Once long ago Amelia had been married. It was an unsatisfactory, then-day affair, and her husband, a shiftless sort, drifted into the penitentiary. After his release he returns to Amelia, strumming his old guitar and causing trouble all around.
Rivalry is now created among the three which ends in a public fist fight between Amelia and her ex-husband. But the hunchback assists the husband; they smash up the cafe and leave town. For three years Miss Amelia sits on her front steps waiting for the hunchback who never returns.
“A little glance of grief and lonely recognition”
In the fourth year she boards up the premises, and in those darkened rooms she still lives. “Miss Amelia let her hair grow ragged, and it was turning gray. Her face lengthened, and the great muscles of her body shrank until she was thin as old maid are thin when they go crazy.
And those gray eyes–slowly day by day they were more crossed, and it was as though they sought each other out to exchange a little glance of grief and lonely recognition.”

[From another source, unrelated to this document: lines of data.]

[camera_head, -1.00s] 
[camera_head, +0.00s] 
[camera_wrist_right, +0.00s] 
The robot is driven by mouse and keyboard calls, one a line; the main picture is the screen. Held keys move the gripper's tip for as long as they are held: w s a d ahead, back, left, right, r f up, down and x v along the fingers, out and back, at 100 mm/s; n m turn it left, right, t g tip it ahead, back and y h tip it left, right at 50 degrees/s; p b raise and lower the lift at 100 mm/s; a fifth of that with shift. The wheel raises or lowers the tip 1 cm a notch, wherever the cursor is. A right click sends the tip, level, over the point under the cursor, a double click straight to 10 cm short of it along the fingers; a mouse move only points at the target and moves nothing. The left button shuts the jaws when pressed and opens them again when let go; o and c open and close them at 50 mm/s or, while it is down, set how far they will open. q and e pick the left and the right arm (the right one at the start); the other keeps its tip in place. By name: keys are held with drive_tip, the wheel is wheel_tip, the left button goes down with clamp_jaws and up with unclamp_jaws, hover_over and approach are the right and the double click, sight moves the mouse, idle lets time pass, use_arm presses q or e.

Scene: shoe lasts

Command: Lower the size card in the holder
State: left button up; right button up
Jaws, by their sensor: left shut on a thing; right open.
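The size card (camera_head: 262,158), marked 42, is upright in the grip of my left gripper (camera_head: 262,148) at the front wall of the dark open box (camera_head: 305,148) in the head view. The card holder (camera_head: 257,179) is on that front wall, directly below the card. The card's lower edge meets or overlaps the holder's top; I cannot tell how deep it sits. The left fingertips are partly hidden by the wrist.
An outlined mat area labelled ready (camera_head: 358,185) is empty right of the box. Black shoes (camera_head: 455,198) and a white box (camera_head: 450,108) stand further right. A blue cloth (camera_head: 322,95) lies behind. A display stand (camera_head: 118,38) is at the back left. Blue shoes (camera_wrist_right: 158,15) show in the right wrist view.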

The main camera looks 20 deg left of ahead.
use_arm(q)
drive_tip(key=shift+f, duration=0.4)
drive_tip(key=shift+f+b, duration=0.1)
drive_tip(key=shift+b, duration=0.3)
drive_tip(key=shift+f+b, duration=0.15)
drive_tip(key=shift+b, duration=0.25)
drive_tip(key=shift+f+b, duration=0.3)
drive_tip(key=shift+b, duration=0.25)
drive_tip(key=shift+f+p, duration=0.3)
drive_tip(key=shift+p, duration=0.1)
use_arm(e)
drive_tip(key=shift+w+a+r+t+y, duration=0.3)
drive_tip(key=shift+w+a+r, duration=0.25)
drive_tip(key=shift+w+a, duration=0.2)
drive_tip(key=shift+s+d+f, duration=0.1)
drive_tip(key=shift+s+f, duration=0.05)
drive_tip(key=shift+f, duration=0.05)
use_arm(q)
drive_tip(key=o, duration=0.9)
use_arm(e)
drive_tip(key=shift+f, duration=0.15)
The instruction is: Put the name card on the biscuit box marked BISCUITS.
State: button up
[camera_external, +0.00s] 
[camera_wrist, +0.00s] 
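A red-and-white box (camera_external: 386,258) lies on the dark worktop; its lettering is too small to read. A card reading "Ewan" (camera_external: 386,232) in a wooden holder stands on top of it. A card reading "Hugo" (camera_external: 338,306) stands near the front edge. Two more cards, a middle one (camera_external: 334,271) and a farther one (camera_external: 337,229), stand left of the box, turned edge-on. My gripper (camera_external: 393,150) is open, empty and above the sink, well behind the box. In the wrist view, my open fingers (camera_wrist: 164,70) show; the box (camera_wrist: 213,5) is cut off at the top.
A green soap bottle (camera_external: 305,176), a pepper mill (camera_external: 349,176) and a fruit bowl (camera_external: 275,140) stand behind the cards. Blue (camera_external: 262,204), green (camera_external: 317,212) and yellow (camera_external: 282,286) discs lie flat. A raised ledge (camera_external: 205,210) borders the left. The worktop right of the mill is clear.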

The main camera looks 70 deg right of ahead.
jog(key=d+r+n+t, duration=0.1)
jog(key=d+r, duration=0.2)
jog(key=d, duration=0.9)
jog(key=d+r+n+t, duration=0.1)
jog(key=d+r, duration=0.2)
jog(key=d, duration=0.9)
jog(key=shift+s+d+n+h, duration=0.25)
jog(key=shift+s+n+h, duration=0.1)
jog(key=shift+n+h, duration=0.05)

Mrs. McCullers with the fine hand of a craftsman and the insight of a poet explores the emotions of jealousy and loneliness in the troubled depths of abnormal personality. She leads us “down by the dim lake of Auber in the misty mid region of Weir.”
After only fifteen years of writing this young author has secured a place of eminence in American letters. We are ready to climb on the bandwagon for surely here is some of the finest writing in current literature.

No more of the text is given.